There is a general principle in accounting that states that expenses and income should be recognized in the year in which they bring benefit to the business. For example, if you rented a warehouse for a five-year period, but decided to pay the entire rent the day you moved in, this principle dictates that you should recognize only one year’s worth of rent each year for five years (even though the entire amount was paid in one year). The reason for this treatment is that the true benefit of the total expense is enjoyed over five years, and so it is a more accurate reflection of what is really happening in the business to spread the recognition of the expenses over the period of time that is benefited, regardless of the actual cash outflow that occurred, in order to match the expenses with the income that is generated over that same period.
You will find that, most of the time, the tax code follows this principle. To be more accurate, tax laws almost always follow this principle when it benefits the government to do so, and the laws stray from the principle when doing so brings in tax revenue at a more rapid pace. Depreciation is one example of the tax laws following this general principle.
Anytime you purchase an item for your business that has lasting value (of more than a year), that item is most likely subject to the rules of depreciation. Examples of such things are computers, vehicles, furniture, and equipment. If you buy a truck, for example, you would expect it to benefit your business for several years, and so does the IRS.
Every item that you might buy falls under a predefined category for its expected lifespan. All of the items within a certain range of expected lifespans are then assigned a set number of years over which the depreciation should be taken (in other words, a set number of years over which the expense can be recognized). For example, all assets with an expected useful lifetime between four and nine years will be depreciated over a five-year period. Some of the items that fall in this category are cars, most trucks, technology equipment, and office machinery. If you purchased a computer for $1,000 you would recognize one fifth of that cost ($200) each year for five years (assuming a basic, “straight-line” depreciation method is used).
To keep accountants and attorneys in business, Congress has made the depreciation methods a little more complicated than the preceding scenario. The tax code does not simply divide the cost evenly over the stated number of years. Instead, it uses an “accelerated” method of depreciation.

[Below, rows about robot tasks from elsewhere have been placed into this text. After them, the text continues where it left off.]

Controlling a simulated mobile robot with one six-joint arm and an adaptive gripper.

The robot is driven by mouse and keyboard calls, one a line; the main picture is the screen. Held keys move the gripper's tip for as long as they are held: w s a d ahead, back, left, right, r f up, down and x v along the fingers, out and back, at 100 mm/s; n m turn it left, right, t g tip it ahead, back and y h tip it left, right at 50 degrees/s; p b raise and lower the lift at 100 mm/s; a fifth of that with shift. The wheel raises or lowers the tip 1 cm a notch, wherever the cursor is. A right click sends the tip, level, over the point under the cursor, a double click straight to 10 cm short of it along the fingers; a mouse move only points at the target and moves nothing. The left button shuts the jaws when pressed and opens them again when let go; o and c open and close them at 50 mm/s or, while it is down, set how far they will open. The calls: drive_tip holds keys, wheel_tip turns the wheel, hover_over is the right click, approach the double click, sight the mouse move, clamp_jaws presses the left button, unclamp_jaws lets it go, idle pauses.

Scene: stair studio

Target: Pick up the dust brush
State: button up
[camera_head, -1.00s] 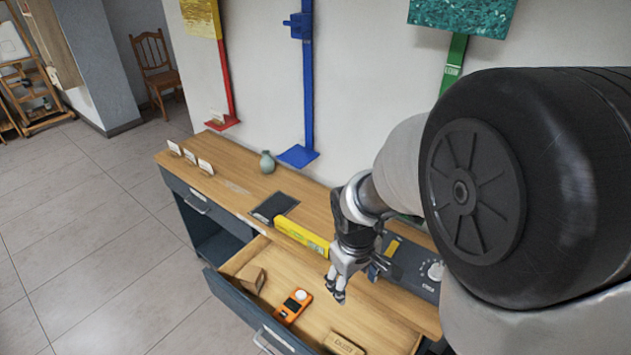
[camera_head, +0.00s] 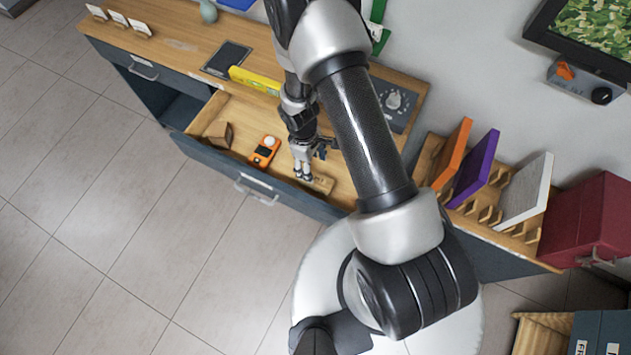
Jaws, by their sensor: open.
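A light wooden block-like piece (camera_head: 322,184), which looks like the dust brush, lies in the open drawer (camera_head: 243,174) of the desk. Its lettering and any bristles cannot be made out. My gripper (camera_head: 304,176) points down into the drawer with its fingers apart, just left of this piece and partly over its left end. I cannot tell whether the fingers touch it. Nothing shows between them.
An orange device (camera_head: 264,152) and a brown wooden block (camera_head: 219,134) lie left of my gripper in the drawer. A yellow level (camera_head: 254,81) and dark tablet (camera_head: 227,59) lie on the desktop (camera_head: 170,32). A rack with upright colored panels (camera_head: 473,168) stands right.

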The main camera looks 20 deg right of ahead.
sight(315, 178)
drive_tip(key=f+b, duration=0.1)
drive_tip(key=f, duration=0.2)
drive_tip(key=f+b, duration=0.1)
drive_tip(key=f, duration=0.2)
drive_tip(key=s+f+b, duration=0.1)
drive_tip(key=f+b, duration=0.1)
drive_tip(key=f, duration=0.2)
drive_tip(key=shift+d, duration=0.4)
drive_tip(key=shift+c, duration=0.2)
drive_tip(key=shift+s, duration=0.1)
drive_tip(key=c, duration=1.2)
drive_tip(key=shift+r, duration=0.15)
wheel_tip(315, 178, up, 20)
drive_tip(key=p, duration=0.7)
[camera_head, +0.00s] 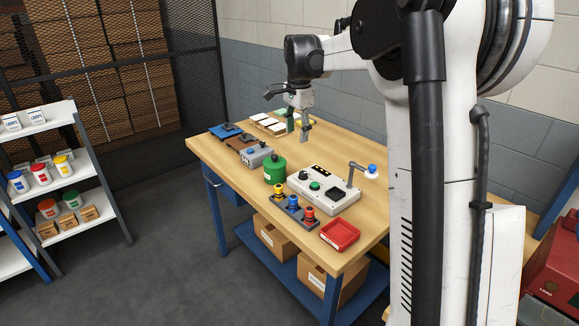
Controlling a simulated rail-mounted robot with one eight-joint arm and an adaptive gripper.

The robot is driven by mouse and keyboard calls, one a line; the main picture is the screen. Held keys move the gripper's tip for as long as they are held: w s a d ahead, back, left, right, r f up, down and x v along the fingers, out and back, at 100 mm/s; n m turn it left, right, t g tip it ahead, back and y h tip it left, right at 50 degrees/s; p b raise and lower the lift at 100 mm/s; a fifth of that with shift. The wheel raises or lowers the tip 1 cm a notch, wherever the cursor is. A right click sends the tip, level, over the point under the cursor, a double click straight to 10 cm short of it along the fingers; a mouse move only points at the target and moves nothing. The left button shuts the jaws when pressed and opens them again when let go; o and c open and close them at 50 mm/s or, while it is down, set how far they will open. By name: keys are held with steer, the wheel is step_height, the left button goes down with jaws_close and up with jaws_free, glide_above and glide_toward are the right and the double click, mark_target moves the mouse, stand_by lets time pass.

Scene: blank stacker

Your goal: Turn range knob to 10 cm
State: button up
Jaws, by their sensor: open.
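A white instrument (345,203) sits on the wooden table, with a small dark display, a black knob (304,177), a green knob or button (315,186) and a dark square pad on top. Which control is the range knob, and its markings, are too small to tell. My gripper (304,130) is open and points down over the table, behind the instrument and apart from it. Its fingers are small in view, and I see nothing held in them.
A green canister (275,170) and a grey box with blue parts (257,156) stand left of the instrument. A dark rack (294,211) with yellow, blue and red-orange topped items and a red tray (340,234) are in front.

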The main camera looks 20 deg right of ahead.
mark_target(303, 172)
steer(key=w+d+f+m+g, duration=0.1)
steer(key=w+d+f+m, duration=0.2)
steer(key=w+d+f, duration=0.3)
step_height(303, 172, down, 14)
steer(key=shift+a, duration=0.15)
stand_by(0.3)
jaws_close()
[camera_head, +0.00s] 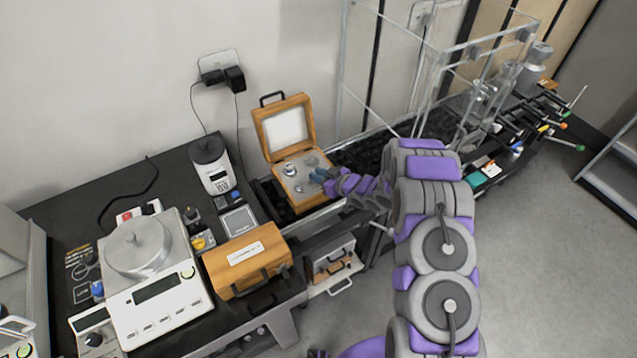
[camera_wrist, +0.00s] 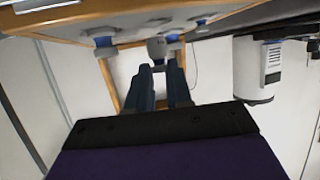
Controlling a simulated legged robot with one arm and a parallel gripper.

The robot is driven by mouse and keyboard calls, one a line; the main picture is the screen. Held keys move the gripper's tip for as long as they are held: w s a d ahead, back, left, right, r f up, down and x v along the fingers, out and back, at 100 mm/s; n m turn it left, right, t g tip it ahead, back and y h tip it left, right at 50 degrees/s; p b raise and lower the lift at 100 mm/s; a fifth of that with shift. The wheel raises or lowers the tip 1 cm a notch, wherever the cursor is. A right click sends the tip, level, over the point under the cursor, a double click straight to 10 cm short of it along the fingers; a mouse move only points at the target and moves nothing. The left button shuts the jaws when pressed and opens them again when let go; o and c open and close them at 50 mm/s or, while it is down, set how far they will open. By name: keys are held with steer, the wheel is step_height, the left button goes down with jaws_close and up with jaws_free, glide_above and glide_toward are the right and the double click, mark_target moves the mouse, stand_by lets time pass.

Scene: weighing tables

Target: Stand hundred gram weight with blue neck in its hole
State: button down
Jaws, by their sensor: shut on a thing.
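A closed wooden case (camera_head: 246,258) and a balance (camera_head: 150,275) are on the bench at left. A white-and-black device (camera_head: 212,165) stands left of the open box. Clear panels (camera_head: 385,75) rise behind and right of it.

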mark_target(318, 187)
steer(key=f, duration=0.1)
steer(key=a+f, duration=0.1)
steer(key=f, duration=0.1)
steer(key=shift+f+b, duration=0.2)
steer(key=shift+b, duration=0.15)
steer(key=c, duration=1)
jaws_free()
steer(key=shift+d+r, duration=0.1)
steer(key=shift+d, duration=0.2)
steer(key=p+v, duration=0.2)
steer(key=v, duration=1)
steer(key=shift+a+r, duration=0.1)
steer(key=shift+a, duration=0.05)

An example of accelerated depreciation is the 200% declining balance method. In this method, 200% of one year’s portion of depreciation is taken each year, based on the value of the item that has yet to be depreciated. For example, if you purchased a $1,000 computer it would be depreciated over five years. Under the simple version of depreciation you would recognize one-fifth of the cost each year, or $200. Under the accelerated method you would recognize 200% of that amount in the first year, or $400. The next year you would divide the remaining un-depreciated balance, or $600 ($1,000 original cost – $400 first-year depreciation = $600 remaining un-depreciated) by the number of years left in the asset’s lifetime—in this case four years (5-year depreciation – the first year = 4 years remaining). The $600 remaining value divided by the four years remaining equals $150 per year. Then, 200% of the year’s amount is taken, or $300. This process continues until the entire value of the asset has been depreciated to $0.
The tax law then adds in one more wrinkle, just to make it interesting. With the accelerated depreciation method you do not actually deduct a full year’s worth of depreciation in the first year. Depending on the type of item that you purchase and the overall timing of all of your purchases during the year, you may need to deduct one-half of the yearly amount, or another amount based on the month or quarter in which it is purchased.
If the computer used in the example above were depreciated using the half-year method of accelerated depreciation, the first year’s depreciation would actually be $200 (200% value was $400, then divided in half for the half-year method). Because of this, the second year would actually be $320 ($1,000 cost – $200 = $800 remaining, $800 × 20% = $160 depreciation × 200% = $320).
The IRS has published official charts that show the amount of the original cost that should be depreciated each year. As an example I have included one of these charts, Table 22-1 below, which shows the depreciation that should be taken on 3-, 5-, 7-, and 10-year items under the half-year convention of the Modified Accelerated Cost Recovery (MACRS) system of depreciation that is commonly used on a tax return.
Table 22-1. Depreciation Table for 3-, 5-, 7-, and 10-Year Recovery Periods—Half-Year Convention
The take-away from all of this is that many things that you purchase in your business will have to be depreciated, meaning that you will not be allowed to use the full cost of the item as an expense against your income in the year you buy it. It is important to know this because it can dramatically affect your expected taxable income. Based on the item you bought, and the timing of your purchase, varying amounts will be deducted each year until the full cost of the item has been recovered.
However, there are two opportunities within the tax code for you to take a much larger portion of that expense as a current-year deduction: bonus depreciation and the Section 179 deduction. Each of these is described in detail in the following two sections of this chapter.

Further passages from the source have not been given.